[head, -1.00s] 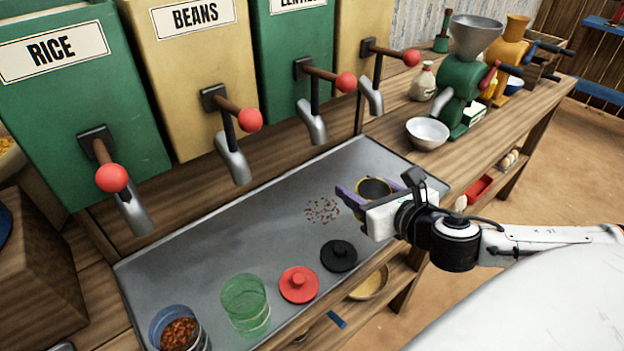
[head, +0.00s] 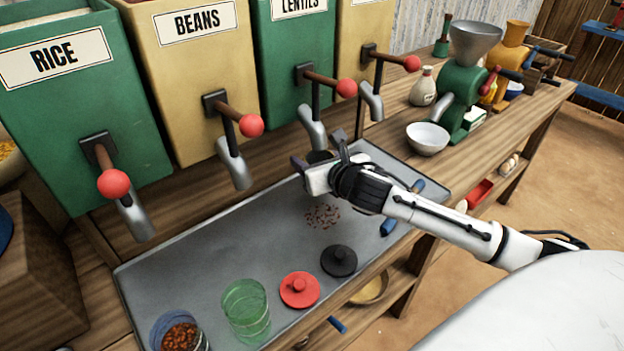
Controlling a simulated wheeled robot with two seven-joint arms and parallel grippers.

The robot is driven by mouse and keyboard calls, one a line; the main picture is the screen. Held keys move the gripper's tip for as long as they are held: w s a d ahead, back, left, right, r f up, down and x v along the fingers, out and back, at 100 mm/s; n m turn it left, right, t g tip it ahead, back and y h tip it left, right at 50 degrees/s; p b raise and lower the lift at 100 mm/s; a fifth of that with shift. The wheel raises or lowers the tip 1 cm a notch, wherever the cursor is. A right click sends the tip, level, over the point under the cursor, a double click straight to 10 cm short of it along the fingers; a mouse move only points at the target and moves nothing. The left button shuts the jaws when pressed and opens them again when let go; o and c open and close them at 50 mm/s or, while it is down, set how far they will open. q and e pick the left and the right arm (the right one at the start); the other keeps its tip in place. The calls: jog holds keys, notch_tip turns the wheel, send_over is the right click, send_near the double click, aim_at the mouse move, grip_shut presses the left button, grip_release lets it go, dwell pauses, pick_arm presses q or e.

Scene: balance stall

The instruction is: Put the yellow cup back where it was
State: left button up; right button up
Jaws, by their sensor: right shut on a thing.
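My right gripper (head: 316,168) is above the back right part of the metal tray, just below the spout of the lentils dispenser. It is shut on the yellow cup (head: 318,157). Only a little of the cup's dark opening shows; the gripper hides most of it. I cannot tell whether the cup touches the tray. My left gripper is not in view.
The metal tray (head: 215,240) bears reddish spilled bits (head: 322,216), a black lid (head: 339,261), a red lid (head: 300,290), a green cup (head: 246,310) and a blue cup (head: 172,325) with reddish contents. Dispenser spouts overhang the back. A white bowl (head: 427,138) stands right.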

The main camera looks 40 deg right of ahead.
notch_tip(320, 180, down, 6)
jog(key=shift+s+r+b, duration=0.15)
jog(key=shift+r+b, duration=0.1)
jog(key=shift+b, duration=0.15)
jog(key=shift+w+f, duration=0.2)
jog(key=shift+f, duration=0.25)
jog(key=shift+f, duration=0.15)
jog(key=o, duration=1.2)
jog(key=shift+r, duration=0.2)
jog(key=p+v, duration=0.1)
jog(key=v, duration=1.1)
┄┄┄┄┄┄┄┄┄┄┄┄┄┄┄┄┄┄┄┄
All the material shown above is to be copied exactly, with no pictures carried over.

PROBLEM SOLUTION:
[head, -1.00s] 
[head, +0.00s] 
Controlling a simulated wheeled robot with two seven-joint arms and parallel grippers.

The robot is driven by mouse and keyboard calls, one a line; the main picture is the screen. Held keys move the gripper's tip for as long as they are held: w s a d ahead, back, left, right, r f up, down and x v along the fingers, out and back, at 100 mm/s; n m turn it left, right, t g tip it ahead, back and y h tip it left, right at 50 degrees/s; p b raise and lower the lift at 100 mm/s; a fifth of that with shift. The wheel raises or lowers the tip 1 cm a notch, wherever the cursor is. A right click sends the tip, level, over the point under the cursor, a double click straight to 10 cm short of it along the fingers; a mouse move only points at the target and moves nothing. The left button shuts the jaws when pressed and opens them again when let go; o and c open and close them at 50 mm/s or, while it is down, set how far they will open. q and e pick the left and the right arm (the right one at the start); the other keeps its tip in place. The calls: jog holds keys, notch_tip turns the wheel, send_over is the right click, send_near the double click, aim_at the mouse move, grip_shut presses the left button, grip_release lets it go, dwell pauses, pick_arm presses q or e.

Scene: balance stall

The instruction is: Put the yellow cup back where it was
State: left button up; right button up
Jaws, by their sensor: right shut on a thing.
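My right gripper (head: 316,168) is above the back right part of the metal tray, just below the spout of the lentils dispenser. It is shut on the yellow cup (head: 318,157). Only a little of the cup's dark opening shows; the gripper hides most of it. I cannot tell whether the cup touches the tray. My left gripper is not in view.
The metal tray (head: 215,240) bears reddish spilled bits (head: 322,216), a black lid (head: 339,261), a red lid (head: 300,290), a green cup (head: 246,310) and a blue cup (head: 172,325) with reddish contents. Dispenser spouts overhang the back. A white bowl (head: 427,138) stands right.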

The main camera looks 40 deg right of ahead.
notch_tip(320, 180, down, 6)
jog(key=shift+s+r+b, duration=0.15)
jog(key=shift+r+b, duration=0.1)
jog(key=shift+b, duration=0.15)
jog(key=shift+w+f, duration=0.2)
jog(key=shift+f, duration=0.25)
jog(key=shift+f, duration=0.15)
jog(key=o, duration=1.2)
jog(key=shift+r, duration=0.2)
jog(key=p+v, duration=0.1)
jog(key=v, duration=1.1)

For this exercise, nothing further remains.